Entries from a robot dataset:
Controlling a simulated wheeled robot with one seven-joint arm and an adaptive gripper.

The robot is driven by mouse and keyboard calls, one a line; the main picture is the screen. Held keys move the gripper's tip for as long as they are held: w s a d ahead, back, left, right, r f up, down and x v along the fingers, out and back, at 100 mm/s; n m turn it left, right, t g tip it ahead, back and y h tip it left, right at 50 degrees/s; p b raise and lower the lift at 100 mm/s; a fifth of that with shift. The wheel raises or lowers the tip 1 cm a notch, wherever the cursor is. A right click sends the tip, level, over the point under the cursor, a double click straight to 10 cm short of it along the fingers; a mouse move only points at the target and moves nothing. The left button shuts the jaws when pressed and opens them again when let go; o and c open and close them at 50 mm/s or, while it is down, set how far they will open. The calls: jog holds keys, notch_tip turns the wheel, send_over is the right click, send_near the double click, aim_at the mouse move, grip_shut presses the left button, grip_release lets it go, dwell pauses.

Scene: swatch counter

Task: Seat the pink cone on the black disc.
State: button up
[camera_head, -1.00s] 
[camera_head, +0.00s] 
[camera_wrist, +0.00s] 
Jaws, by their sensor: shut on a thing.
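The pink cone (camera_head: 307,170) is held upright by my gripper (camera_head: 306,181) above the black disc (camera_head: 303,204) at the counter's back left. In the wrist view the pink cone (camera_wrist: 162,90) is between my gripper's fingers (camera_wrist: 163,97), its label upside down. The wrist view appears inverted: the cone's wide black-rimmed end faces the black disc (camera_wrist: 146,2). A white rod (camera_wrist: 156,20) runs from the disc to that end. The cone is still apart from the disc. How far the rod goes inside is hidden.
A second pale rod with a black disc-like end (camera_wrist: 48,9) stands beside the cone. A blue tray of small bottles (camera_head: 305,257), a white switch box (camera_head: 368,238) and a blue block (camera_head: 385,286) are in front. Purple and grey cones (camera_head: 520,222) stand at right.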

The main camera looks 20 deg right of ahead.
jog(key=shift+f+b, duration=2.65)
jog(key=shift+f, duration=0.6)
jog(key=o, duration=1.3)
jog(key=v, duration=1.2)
==
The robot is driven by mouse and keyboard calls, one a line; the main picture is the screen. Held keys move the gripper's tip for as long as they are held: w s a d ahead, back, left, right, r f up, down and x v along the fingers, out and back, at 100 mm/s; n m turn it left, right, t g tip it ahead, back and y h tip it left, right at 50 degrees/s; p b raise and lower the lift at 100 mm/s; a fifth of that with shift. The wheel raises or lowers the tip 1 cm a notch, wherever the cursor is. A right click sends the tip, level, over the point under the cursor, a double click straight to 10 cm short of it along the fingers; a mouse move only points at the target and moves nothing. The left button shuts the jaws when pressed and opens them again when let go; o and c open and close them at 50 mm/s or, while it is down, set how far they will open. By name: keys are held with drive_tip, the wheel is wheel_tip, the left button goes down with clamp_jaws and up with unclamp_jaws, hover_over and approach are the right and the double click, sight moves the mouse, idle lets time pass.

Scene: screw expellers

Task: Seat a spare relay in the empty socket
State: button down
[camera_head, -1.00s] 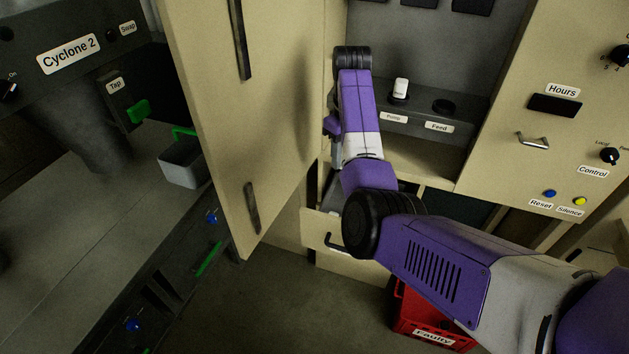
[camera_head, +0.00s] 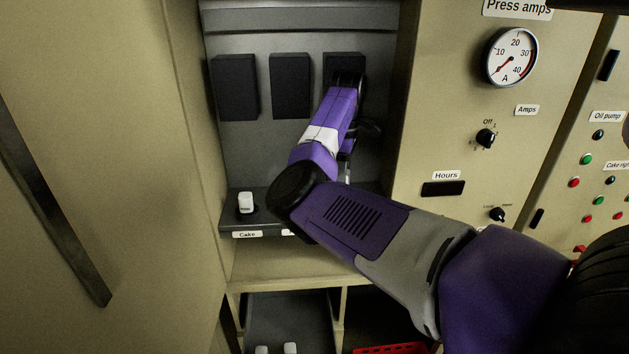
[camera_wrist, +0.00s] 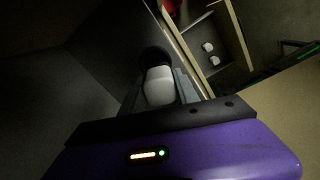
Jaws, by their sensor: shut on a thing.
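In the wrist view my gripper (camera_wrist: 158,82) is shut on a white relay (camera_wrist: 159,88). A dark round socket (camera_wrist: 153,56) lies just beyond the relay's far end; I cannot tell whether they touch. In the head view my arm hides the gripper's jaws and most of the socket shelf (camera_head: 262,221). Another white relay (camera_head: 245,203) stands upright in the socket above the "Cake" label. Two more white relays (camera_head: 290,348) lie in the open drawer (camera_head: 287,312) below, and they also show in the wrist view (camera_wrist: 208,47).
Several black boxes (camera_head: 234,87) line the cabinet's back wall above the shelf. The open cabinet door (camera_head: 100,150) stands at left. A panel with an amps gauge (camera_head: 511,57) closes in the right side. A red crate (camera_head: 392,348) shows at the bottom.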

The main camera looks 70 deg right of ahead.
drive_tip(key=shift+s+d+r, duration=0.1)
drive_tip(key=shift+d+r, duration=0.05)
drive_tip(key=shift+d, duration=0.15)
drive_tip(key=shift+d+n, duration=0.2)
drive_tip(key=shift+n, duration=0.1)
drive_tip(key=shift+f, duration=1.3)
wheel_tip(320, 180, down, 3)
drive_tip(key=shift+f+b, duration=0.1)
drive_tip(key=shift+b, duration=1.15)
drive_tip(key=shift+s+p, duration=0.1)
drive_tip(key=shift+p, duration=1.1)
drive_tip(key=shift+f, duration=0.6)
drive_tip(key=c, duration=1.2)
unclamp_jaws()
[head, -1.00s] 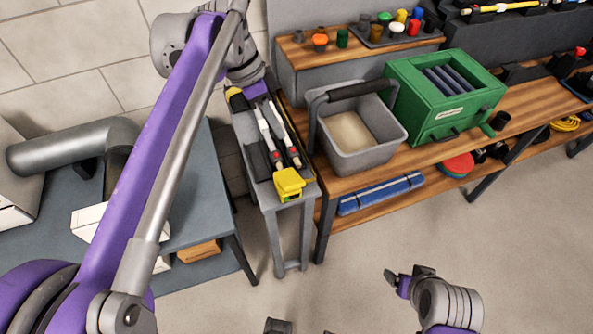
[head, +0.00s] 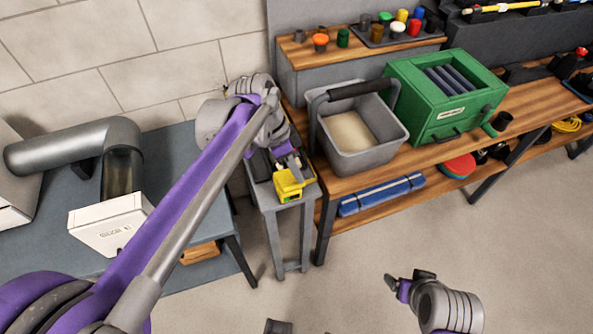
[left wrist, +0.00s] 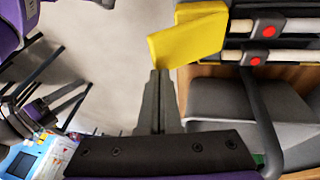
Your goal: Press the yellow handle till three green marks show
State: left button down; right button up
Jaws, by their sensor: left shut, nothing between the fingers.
---
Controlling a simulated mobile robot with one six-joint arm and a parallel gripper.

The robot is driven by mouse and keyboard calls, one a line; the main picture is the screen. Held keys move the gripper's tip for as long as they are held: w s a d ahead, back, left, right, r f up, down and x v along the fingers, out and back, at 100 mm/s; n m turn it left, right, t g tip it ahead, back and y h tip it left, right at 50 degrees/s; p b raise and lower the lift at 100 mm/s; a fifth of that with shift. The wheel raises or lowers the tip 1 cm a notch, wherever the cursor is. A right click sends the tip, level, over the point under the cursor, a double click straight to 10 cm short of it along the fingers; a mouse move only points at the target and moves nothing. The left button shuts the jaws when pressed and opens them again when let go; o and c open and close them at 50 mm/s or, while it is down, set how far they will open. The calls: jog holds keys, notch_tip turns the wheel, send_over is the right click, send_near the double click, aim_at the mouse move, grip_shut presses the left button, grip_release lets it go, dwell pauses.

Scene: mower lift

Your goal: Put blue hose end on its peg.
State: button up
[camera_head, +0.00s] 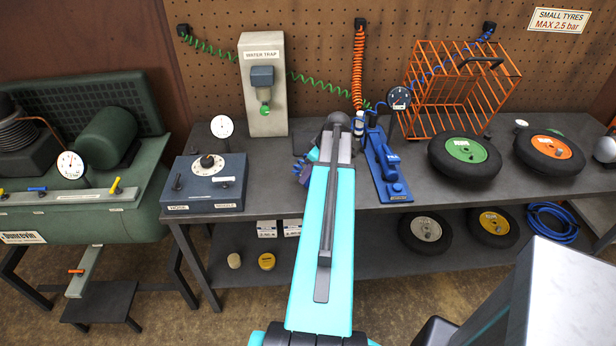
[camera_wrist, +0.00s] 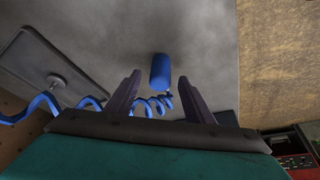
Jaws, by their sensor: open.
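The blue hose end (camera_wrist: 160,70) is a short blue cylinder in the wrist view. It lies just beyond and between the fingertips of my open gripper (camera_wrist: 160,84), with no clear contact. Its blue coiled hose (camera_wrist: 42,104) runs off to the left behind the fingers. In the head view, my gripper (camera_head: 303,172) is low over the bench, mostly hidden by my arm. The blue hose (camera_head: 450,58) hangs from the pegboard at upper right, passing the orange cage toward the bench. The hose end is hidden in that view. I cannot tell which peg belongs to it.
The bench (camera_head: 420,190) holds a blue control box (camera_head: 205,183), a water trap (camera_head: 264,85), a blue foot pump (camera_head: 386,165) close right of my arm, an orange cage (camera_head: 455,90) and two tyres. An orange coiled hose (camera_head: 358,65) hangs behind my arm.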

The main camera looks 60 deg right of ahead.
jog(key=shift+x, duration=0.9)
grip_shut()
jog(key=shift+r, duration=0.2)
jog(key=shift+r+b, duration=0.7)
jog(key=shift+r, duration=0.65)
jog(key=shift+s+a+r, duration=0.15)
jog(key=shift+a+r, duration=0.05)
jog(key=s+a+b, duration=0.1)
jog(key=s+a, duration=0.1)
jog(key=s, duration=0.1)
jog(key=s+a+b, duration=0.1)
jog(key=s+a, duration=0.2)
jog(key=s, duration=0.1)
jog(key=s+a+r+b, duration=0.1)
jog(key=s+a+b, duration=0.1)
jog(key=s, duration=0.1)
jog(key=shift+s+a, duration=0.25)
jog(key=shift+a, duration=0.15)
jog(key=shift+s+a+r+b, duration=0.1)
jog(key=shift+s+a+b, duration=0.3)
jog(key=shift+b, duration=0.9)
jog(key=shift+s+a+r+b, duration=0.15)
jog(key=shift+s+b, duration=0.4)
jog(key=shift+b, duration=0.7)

- [WHAT IS NEEDED]
Give only the number of lines in the listing above that include the string "Controlling".

- [SOLUTION FOR THIS TASK]
2